Okazuje się jednak, że osoby młodsze coraz częściej wybierają ETF-y jako bazę swoich portfeli inwestycyjnych. Z badania Stowarzyszenia Inwestorów Indywidualnych, zaprezentowanego przez wiceprezesa Michała Masłowskiego, wynika, że w ostatnich latach wielu młodych ludzi zainteresowało się rynkami kapitałowymi, stawiając mocniej niż ich starsi koledzy na aktywa zagraniczne.
– Do lat 2017–2018 średni wiek statystycznego polskiego inwestora stopniowo rósł, natomiast w kolejnych latach jakby się zatrzymał. Dziś średni wiek inwestora to 42–43 lata i jest to w miarę niezmiennie – zauważył Masłowski. Jak dodał, przestał się też wydłużać średni staż giełdowego inwestora i jednocześnie widać rosnący trend wartości portfela, głównie dzięki dopłatom do rachunków. Jedynie 2 proc. inwestorów deklaruje, że wypłaca pieniądze z rachunków – wynika z badania SII. W portfelach krajowych inwestorów wciąż dominują akcje spółek z GPW, ale już co piąty inwestor nie lokuje kapitału w spółki notowane na krajowym rynku – i jest to jeden z najgorszych wyników w historii. Z kolei w ETF-y inwestuje około 41 proc. badanych, przy czym blisko 33 proc. inwestuje w ETF-y na zagraniczne rynki. – Obserwujemy napływ młodych, długoterminowych inwestorów – podsumował Masłowski.

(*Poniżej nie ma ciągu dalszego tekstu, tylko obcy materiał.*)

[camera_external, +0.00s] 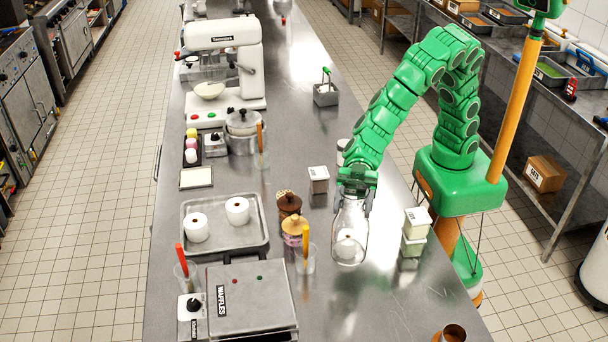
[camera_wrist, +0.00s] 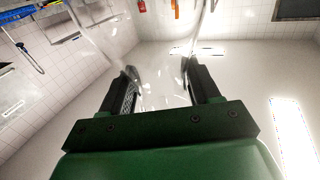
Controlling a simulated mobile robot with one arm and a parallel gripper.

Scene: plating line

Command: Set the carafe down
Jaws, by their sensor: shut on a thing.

Inwestowanie pasywne jest coraz bardziej popularne w Polsce, jednak wciąż stanowi pewną niszę. Jak zwracał uwagę Michał Duniec, prezes Analizy Online, Polacy obecnie utrzymują około 5,5 mld zł w zagranicznych ETF-ach oraz łącznie 12 mld zł w zagranicznych aktywach, co wciąż jest relatywnie niską sumą. Duniec zwracał uwagę, że inwestycjami pasywnymi interesuje się wąska grupa osób, natomiast tzw. klienci bankowi poruszają się w nieco innych realiach, a produkty, w które inwestują, charakteryzują się wyższymi kosztami.